Sure, the coverage file contains all of the missing pairs and example words. If the example words all look unusual or foreign, it probably means the pair can be safely ignored.
Yes, maybe I was a bit too strict in weeding out all English words. Words like “Halloween”, “liken”, “showen”, “shop” and “bye” are probably common enough to include.
I’m using GlowTTS and the Multiband MelGAN vocoder. I had to re-train from scratch this morning because of a mistake, so the vocoder isn’t sounding so great yet.
I’ll update the examples after it’s had a change to train overnight
Definitely The first step will be adding support for French to gruut. I expect this to be done by next week or so.
The recordings can be done with anything as long as you have WAV files and transcripts. With a little work, gruut will help select a small set of sentences from a large corpora (books, Wikipedia, etc.) that are maximally useful.

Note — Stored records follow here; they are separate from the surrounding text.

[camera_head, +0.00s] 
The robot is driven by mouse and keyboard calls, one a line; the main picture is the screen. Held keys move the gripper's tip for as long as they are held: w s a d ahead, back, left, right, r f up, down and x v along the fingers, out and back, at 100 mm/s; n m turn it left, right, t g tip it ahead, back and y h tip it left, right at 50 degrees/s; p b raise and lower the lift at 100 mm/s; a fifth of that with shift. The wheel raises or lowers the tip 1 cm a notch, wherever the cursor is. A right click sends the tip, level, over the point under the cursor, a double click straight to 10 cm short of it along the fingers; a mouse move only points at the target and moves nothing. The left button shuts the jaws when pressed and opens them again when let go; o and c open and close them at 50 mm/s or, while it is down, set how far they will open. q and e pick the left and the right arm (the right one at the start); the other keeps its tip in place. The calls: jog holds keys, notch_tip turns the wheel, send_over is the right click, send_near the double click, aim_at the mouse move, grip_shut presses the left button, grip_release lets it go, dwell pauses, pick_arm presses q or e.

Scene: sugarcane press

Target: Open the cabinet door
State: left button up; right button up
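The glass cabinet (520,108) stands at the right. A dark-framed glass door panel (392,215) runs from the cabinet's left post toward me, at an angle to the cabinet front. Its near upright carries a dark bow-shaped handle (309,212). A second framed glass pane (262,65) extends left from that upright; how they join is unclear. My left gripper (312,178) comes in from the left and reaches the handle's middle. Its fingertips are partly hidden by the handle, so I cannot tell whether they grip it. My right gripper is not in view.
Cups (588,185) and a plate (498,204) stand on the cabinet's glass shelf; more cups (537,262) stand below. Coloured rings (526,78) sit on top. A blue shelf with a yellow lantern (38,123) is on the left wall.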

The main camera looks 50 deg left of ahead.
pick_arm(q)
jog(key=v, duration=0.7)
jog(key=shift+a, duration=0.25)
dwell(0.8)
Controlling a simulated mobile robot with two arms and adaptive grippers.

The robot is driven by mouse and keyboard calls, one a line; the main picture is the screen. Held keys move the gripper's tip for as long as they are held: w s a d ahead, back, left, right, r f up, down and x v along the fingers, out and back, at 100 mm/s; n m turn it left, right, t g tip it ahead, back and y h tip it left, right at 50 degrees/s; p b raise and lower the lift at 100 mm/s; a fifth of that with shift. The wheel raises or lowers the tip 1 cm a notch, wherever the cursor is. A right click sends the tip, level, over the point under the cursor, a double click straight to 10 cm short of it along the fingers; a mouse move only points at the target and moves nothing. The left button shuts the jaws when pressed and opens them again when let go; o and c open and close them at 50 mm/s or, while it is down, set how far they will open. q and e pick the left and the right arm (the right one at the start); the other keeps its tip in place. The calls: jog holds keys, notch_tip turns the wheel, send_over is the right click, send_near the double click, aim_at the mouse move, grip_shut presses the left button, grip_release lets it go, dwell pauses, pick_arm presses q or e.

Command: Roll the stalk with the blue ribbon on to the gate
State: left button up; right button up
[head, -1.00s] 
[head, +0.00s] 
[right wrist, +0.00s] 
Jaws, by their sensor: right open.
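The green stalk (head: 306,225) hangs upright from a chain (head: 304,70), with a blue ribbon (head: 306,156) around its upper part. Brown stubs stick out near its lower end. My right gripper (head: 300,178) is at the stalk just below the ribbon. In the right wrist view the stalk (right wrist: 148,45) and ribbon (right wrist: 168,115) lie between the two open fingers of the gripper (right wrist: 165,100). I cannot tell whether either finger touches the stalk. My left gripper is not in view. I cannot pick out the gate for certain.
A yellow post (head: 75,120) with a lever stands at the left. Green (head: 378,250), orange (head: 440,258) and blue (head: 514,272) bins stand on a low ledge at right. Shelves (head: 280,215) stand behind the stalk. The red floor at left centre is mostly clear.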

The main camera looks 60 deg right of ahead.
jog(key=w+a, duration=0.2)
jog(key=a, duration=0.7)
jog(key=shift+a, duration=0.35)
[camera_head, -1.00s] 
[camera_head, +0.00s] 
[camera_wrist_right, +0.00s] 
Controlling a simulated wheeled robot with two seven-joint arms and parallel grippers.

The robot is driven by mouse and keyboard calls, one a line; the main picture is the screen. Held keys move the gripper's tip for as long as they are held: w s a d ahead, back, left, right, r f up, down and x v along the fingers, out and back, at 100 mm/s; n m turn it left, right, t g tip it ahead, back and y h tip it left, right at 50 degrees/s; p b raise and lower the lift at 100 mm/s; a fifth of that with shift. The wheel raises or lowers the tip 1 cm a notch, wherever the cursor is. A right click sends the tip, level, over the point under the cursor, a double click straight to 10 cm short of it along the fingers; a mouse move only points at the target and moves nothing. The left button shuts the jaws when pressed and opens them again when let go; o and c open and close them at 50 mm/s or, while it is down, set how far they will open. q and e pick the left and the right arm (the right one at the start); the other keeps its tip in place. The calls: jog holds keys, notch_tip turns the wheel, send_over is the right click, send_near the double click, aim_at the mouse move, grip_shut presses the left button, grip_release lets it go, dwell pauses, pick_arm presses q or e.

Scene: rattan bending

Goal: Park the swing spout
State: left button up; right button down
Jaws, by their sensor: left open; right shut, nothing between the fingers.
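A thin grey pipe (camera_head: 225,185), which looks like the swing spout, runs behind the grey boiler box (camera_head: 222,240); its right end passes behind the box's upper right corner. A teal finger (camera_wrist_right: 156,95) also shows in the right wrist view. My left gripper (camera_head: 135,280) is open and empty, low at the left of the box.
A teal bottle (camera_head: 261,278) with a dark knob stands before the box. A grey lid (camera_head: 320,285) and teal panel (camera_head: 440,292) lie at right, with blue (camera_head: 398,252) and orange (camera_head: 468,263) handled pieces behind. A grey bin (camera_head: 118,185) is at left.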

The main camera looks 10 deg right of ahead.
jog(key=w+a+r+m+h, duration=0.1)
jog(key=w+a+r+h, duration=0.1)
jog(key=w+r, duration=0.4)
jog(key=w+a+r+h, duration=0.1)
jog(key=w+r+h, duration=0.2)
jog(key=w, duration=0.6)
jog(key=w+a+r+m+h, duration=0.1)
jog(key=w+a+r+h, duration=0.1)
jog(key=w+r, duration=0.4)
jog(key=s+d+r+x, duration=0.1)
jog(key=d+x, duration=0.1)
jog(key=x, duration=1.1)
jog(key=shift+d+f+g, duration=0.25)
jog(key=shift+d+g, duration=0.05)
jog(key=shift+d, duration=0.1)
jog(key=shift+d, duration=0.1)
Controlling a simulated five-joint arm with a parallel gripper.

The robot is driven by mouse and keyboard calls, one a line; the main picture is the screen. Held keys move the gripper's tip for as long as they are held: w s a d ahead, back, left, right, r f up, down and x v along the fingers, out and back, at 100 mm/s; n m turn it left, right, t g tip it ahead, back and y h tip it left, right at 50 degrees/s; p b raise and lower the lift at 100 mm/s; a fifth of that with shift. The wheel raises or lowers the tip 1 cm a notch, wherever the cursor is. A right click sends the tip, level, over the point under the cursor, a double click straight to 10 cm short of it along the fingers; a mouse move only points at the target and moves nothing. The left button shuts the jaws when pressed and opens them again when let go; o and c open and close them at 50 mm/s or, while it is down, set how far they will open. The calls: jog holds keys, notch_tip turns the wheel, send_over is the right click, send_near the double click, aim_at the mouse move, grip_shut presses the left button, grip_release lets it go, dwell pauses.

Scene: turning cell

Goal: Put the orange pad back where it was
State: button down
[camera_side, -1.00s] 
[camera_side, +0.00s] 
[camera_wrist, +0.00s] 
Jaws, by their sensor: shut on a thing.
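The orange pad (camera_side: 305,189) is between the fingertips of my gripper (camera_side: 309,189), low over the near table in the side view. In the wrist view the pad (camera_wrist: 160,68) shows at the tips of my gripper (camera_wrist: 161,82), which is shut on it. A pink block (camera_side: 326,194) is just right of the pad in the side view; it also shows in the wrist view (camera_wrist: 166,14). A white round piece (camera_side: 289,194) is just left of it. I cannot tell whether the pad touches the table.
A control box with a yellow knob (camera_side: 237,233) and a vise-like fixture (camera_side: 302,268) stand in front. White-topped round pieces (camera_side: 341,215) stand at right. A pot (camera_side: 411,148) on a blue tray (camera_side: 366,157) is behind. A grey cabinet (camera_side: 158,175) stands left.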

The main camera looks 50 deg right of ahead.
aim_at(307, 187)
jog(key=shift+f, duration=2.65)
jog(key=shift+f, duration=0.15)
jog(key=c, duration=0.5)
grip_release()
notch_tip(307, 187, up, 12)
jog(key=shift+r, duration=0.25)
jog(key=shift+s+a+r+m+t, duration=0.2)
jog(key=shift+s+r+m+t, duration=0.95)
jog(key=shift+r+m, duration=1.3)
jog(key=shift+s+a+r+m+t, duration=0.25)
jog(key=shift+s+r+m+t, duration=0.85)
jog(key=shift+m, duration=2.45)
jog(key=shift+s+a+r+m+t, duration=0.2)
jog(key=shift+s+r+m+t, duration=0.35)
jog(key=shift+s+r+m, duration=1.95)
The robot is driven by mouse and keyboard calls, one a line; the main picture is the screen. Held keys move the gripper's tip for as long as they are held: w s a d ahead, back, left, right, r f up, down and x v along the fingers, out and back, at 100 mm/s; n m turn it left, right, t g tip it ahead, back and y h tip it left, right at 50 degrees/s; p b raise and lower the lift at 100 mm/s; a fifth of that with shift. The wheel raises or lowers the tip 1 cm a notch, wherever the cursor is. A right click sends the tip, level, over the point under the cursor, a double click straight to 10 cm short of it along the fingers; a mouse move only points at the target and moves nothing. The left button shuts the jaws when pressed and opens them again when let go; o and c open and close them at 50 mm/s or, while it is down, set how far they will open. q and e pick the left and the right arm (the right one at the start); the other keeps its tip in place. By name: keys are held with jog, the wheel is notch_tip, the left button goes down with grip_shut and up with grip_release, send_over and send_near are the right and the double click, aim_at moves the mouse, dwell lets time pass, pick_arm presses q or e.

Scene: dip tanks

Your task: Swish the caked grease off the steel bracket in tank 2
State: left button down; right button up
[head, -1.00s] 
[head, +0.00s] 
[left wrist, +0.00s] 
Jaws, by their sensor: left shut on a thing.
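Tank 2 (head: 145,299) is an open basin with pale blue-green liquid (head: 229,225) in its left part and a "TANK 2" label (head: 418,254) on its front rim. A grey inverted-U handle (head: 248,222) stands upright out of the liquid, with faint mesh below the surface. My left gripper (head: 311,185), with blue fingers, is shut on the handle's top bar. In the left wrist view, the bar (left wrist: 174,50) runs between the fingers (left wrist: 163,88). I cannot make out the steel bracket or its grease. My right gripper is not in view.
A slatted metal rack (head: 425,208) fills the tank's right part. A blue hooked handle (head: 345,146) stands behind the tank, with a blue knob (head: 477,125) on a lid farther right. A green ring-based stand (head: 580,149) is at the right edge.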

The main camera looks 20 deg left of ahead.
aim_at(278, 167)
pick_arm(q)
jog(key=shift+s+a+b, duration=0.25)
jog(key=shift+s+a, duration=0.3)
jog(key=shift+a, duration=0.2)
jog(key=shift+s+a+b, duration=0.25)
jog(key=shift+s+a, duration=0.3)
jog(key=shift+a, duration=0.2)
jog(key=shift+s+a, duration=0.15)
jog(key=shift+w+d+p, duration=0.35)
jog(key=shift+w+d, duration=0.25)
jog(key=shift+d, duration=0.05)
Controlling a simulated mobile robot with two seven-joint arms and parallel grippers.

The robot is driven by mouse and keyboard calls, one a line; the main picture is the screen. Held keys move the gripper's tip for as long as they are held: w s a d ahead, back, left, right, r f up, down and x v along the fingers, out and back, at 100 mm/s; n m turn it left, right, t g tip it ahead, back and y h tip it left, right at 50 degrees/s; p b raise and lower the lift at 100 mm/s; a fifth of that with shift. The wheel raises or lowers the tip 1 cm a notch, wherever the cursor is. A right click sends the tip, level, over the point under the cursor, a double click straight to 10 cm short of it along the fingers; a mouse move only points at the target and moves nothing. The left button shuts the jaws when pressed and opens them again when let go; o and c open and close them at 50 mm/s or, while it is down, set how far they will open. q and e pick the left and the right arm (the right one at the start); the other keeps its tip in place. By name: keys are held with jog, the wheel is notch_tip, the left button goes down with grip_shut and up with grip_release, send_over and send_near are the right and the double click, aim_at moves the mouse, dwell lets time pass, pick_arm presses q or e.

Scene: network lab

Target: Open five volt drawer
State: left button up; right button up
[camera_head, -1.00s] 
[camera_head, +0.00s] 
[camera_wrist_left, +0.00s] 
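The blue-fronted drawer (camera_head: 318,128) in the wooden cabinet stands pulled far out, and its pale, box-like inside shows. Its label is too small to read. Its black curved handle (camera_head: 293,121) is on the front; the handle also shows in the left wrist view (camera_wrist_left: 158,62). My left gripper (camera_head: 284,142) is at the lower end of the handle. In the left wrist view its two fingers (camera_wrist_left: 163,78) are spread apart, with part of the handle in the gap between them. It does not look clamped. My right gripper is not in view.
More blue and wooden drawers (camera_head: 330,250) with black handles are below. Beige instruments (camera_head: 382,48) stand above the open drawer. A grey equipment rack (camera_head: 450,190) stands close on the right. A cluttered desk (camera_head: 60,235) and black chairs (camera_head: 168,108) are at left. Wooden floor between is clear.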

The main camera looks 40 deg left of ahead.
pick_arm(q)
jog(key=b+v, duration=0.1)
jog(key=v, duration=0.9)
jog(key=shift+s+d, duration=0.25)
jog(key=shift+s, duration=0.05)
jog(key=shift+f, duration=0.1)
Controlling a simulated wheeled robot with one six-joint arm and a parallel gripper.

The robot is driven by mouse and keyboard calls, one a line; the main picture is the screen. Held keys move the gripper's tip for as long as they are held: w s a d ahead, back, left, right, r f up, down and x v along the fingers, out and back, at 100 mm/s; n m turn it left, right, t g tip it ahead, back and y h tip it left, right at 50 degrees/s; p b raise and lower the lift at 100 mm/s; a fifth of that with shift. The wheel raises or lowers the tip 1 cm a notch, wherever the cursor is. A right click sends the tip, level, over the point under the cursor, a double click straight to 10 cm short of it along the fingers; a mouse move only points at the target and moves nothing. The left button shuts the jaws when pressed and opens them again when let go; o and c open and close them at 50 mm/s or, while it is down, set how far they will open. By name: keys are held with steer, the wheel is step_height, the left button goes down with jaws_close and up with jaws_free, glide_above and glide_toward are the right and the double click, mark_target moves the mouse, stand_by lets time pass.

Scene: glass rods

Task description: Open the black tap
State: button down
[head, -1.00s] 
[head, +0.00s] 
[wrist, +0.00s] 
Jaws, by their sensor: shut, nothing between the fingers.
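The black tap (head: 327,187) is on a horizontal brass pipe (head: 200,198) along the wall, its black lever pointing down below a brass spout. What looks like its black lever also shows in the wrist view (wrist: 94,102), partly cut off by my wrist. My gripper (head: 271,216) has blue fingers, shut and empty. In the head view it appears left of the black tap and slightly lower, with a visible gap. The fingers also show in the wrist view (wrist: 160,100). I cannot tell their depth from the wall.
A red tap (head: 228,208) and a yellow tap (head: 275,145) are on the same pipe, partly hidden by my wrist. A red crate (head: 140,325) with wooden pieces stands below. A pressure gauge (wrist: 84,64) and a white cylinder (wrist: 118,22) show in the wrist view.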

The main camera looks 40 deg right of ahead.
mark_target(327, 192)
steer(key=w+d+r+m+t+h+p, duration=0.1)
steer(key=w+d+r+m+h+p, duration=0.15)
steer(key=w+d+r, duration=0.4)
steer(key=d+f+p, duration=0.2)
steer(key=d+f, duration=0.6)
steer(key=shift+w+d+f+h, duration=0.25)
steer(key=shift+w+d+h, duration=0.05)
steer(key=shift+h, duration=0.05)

Training just needs a CUDA-enabled GPU that’s supported by PyTorch >= 1.5. I’m using a GTX 1060 6GB.
This is the rdh Dutch voice speaking an (accented) English sentence! Because I use IPA for both English and Dutch phonemes, I created a small mapping file that approximates the 14 or so “missing” phonemes from Dutch. I had to guess on some, but it works as a proof of concept
So this means we could re-use some of the voices for other languages, until we get native speakers in that language. To get it right, though, I will need help from people who speak both languages. For example, I don’t really know how Dutch folks pronounce the “th” sounds from “thing” and “the”.
For things like numbers and dates you should probably preprocess your text with something like Lingua Franca to convert them to words that are pronounceable by the TTS.
There are some undocumented features I’m still experimenting with, but I agree that in general a separate library should be used. Some of the features that are in there but disabled for now:
Currency recognition
“$100.12” (sort of works now)
Number types
“1_ordinal” becomes “first” in English
“1902_year” becomes “nineteen oh two” in English
Alternative pronunciations
“read_1” and “read_2” are pronounced like “red” and “reed” respectively
I also have the ability to list abbreviations for a language that are automatically expanded. I’ve got a list for English, like mr -> mister, but I don’t know any for Dutch.
Happy to help and expand on those lists.
If I remeber correctly Mycroft has something like a collaborative system on their website.
(translate.mycroft.ai)
I suppose we could do something similar with just a github directory per language and documentation on what is needed for completing a language.